Genderverbote bedienen populistische Reflexe. Gut, dass das Schulministerium in NRW da nicht einfach mitmacht.
Kommentar zu Schulen in NRWStatt Genderverbot braucht es Freiraum und Respekt
Die Ergebnisse der Pisa-Studie für Deutschland sind dramatisch ausgefallen. Deutsche Schülerinnen und Schüler schnitten so schlecht ab wie nie. Seither war wenig politisch konkretes dazu zu hören, wie man auf dieses Desaster reagieren will.
Stattdessen tat sich der bayerische Ministerpräsident Markus Söder (CSU) als Erster bildungspolitisch hervor, indem er mit viel Aplomb das Genderverbot an den Schulen seines Landes ankündigte.
Davon abgesehen, dass er mit keinem Wort sagt, wie er das in der Praxis umsetzen will und was denn passiert, wenn auf dem Schulhof doch mal jemand wagen sollte, mit Sternchen zu sprechen, ist das beschämend. Söder – sonst oberster Kritiker vermeintlicher Verbotsparteien – setzt auf populistische Reflexe, weil er genau weiß, dass sich mit dem Triggerthema „Gendern“ politisch Punkte machen lassen. Und Hessen, Sachsen und die ganze CDU in ihrem neuen Grundsatzprogramm springen prompt auf diesen Zug auf.
Schulen warten auf Lösungen für die wirklich dringenden Probleme
Die Schulen warten verzweifelt auf Lösungsansätze für Probleme, die wirklich dringend sind, aber nicht so einfach umsetzbar wie ein Genderverbot: Lehrermangel, Bildungsungerechtigkeit, Entschlackung der Lehrpläne, die massiv verschlechterte psychische Gesundheit von Schülerinnen und Schülern, Konzepte für digitalen Unterricht und Prüfungen im Zeitalter von Künstlicher Intelligenz.
Es ist wohltuend, dass das nordrhein-westfälische Schulministerium auf den Gender-Zug nicht aufspringt.
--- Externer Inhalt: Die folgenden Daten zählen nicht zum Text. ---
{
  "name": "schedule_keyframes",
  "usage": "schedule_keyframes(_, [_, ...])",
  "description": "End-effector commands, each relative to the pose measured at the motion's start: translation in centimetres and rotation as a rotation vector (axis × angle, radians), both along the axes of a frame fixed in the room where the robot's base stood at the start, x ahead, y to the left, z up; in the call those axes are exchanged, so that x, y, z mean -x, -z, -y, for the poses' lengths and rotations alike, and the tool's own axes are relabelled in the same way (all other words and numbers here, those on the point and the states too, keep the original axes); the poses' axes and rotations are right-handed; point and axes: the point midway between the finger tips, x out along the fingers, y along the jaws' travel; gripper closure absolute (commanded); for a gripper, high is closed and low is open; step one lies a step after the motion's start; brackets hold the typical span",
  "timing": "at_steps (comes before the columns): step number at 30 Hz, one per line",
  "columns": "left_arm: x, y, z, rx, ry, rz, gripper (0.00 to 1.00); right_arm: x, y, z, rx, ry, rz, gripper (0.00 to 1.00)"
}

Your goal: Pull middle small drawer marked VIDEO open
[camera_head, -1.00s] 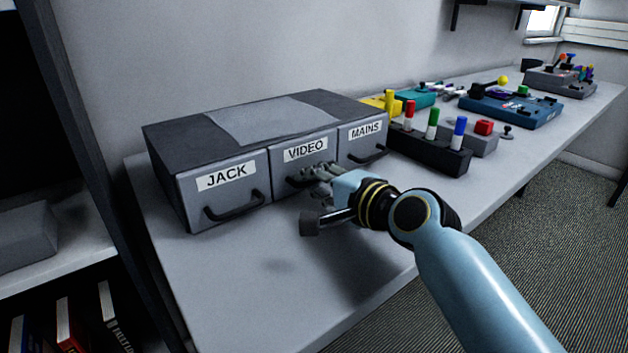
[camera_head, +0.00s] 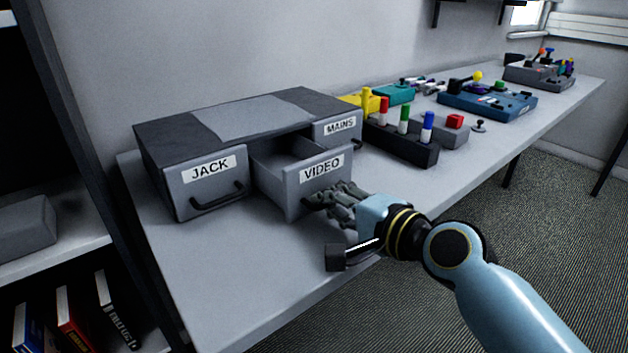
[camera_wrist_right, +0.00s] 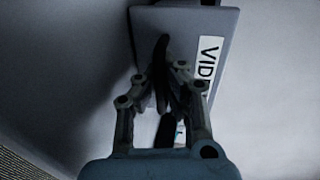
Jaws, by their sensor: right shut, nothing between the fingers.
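The VIDEO drawer (camera_head: 320,172) is the middle one of three in a grey cabinet (camera_head: 160,140). It stands pulled out toward me, and its hollow inside shows behind the front. My right gripper (camera_head: 318,200) is at the lower part of its front, where the handle is, and hides most of the handle. In the right wrist view the dark handle (camera_wrist_right: 161,60) runs up from the fingers (camera_wrist_right: 165,95), beside the VIDEO label (camera_wrist_right: 207,62). The fingers are closed at the handle with nothing visibly pinched between them. My left gripper is not in view.
The JACK drawer (camera_head: 205,185) and the MAINS drawer (camera_head: 338,130) are closed on either side. A dark block with coloured pegs (camera_head: 402,143) and several devices stand to the right. The table (camera_head: 230,260) is clear in front of the cabinet.

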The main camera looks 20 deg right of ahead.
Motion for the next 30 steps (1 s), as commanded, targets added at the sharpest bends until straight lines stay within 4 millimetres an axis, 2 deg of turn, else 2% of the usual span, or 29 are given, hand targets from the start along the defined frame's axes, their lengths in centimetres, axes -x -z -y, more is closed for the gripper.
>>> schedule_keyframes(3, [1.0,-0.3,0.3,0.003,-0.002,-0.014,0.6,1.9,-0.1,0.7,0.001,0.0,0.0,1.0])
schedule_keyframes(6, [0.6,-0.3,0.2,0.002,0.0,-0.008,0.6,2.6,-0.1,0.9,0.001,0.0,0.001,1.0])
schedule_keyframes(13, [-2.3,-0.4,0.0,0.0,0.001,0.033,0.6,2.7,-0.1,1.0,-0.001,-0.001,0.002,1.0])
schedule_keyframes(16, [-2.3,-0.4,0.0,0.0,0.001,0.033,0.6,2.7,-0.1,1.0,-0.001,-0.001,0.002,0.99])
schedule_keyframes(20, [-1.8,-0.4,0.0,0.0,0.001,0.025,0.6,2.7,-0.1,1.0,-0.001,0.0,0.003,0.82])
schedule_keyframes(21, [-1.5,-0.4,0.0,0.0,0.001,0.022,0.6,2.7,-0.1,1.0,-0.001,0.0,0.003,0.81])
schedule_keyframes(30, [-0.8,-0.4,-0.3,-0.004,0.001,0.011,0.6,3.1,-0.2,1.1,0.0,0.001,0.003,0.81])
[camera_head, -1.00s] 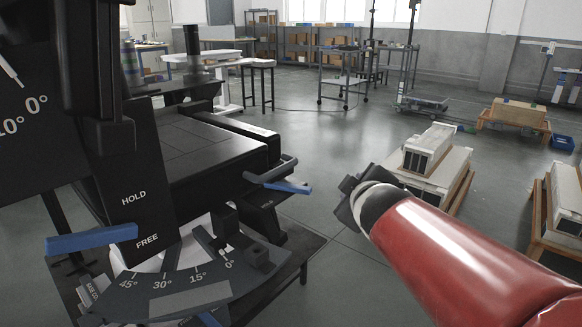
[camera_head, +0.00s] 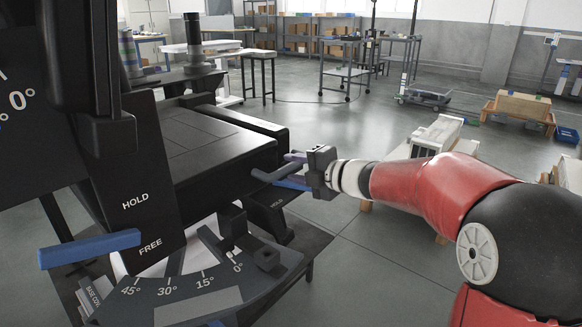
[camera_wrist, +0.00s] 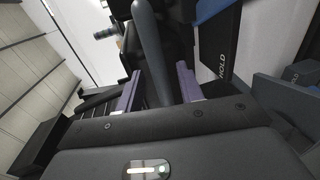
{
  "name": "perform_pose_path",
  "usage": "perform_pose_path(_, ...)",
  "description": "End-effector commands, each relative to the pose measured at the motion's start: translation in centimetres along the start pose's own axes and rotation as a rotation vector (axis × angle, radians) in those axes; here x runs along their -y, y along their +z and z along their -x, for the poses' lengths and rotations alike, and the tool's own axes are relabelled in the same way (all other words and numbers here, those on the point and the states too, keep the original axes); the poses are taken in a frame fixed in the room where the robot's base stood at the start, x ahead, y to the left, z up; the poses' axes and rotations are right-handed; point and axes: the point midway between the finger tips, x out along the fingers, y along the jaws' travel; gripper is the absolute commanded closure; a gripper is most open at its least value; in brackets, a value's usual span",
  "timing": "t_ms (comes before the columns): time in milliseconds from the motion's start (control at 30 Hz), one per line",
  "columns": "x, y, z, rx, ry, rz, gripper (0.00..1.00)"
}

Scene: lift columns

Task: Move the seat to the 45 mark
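The seat (camera_head: 205,145) is a black padded block at the left. Below it a dark curved scale (camera_head: 190,290) carries marks 0°, 15°, 30° and 45°; a dark upright block (camera_head: 232,222) stands near the 0° end. A dark grey handle bar (camera_head: 268,173) sticks out from the seat's right side. My gripper (camera_head: 294,170) is at this bar. In the wrist view the fingers of my gripper (camera_wrist: 157,88) are apart, with the handle bar (camera_wrist: 149,45) between them and gaps on both sides. The blue lever below the bar is largely hidden by my gripper.
A black panel (camera_head: 135,200) reads HOLD and FREE, with a blue lever (camera_head: 90,248) beside it at the left. A dark column stands close at the upper left. White units on wooden pallets (camera_head: 440,135) stand behind my arm.

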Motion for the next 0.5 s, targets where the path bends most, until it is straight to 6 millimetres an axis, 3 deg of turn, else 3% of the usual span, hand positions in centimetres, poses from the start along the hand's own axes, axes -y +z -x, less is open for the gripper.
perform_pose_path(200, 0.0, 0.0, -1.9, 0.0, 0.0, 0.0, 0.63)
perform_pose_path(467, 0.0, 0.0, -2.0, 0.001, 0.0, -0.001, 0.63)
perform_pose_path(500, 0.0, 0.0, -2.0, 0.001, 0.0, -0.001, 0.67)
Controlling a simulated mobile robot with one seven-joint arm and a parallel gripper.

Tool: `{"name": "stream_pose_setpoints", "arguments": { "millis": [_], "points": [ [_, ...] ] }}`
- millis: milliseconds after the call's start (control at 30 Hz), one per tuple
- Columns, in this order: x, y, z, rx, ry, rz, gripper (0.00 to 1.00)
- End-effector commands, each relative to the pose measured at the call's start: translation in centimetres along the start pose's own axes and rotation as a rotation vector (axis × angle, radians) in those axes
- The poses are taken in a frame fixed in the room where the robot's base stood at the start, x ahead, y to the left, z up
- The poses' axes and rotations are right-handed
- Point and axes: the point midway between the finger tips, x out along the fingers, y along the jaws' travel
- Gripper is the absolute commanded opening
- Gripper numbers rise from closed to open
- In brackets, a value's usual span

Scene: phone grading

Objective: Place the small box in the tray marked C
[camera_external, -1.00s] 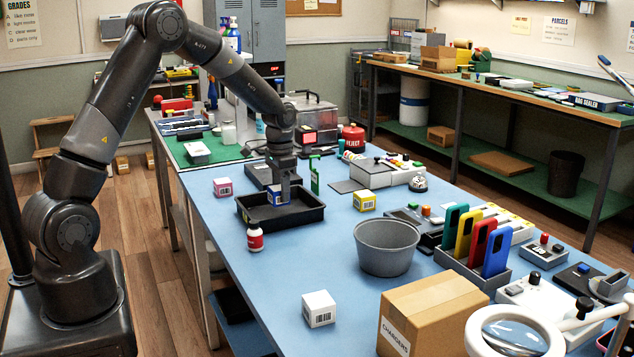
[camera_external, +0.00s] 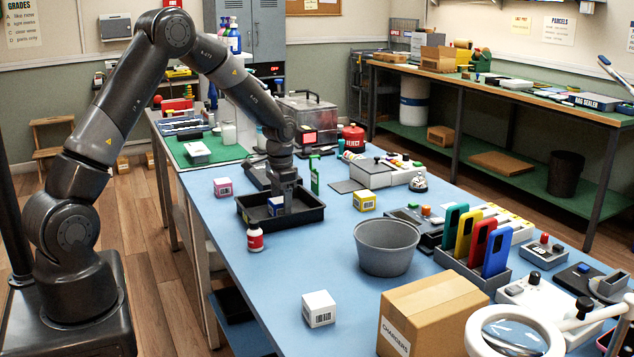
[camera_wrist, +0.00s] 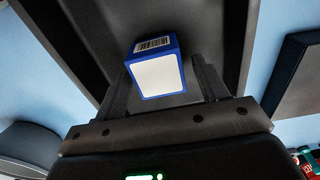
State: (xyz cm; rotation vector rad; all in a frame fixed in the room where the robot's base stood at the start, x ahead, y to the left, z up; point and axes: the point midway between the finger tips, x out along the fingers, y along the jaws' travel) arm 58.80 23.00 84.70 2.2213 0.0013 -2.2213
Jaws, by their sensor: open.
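A small blue box with a white face and a barcode (camera_external: 275,206) is in the black tray (camera_external: 285,224) on the blue table. My gripper (camera_external: 284,203) is low over the tray, with its fingers down at the box. In the wrist view the small box (camera_wrist: 158,75) sits between the two fingers of my gripper (camera_wrist: 163,88), with a visible gap on at least the right side. The jaws are open. The dark tray (camera_wrist: 92,40) lies beneath it. No letter C is readable on the tray.
A pink box (camera_external: 222,187), a yellow box (camera_external: 364,200) and a white box (camera_external: 319,308) stand around the tray. A red-and-white bottle (camera_external: 255,238) is close to its front edge. A grey bin (camera_external: 386,247) stands to the right. The table's middle front is clear.

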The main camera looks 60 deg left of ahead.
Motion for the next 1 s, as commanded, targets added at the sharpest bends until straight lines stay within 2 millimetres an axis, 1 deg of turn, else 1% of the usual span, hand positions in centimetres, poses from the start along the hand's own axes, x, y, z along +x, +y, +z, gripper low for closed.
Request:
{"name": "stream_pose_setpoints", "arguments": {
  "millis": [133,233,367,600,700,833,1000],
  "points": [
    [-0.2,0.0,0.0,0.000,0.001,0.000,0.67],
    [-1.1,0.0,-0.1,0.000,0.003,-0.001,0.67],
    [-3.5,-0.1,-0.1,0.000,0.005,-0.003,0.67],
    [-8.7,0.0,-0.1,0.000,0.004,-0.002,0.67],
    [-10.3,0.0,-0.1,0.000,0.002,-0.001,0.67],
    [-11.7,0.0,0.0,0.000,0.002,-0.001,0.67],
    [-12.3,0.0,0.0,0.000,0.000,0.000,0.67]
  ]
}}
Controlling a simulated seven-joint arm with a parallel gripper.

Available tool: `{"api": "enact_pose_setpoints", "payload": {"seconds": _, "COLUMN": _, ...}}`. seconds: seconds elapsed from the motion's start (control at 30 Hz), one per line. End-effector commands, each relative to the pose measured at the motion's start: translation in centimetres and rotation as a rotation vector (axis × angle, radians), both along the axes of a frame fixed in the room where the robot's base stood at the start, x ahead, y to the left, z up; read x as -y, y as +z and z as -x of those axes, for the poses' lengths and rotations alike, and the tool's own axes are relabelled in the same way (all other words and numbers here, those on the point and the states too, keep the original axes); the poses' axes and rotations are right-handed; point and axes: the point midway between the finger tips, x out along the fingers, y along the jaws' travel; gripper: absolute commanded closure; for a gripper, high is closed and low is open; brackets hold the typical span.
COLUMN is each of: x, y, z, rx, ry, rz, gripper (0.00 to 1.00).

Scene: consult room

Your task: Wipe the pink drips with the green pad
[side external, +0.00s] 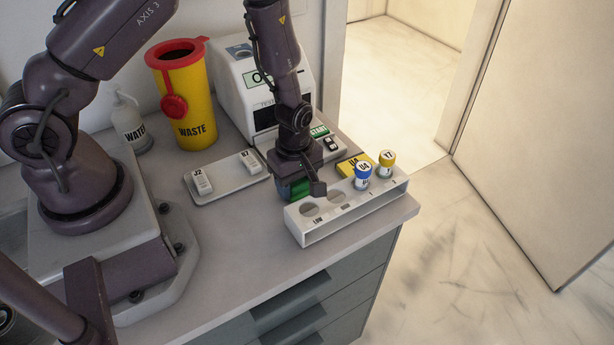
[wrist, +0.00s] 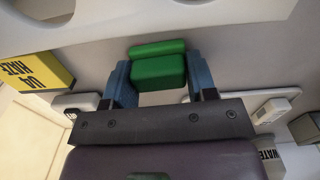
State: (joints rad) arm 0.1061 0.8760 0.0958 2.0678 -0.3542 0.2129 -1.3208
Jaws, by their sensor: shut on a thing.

Vorerst hält es an den Schulen im Land weiter jeder und jede so, wie er oder sie möchte. Das CDU-geführte Ministerium von Dorothee Feller will ganz unaufgeregt erst mal abwarten, was vom Deutschen Rechtschreibrat an weiteren Erläuterungen kommt. Dass dieser sich auch nach monatelangen Überlegungen um eine klare Ansage herumdrückt, zeigt, dass die Frage dort ebenso umstritten ist wie in der Gesellschaft.
Gelassenheit und die Fähigkeit, Wichtiges von Unwichtigem zu unterscheiden, sind gerade in Zeiten polarisierender, aufgeregter Debatten unbedingt hilfreich. Bei Themen wie dem Gendern sind Vorschriften zwecklos, weil auch die nicht zur Befriedung führen. Stattdessen braucht es Freiräume und gegenseitigen Respekt – und zwar auf beiden Seiten.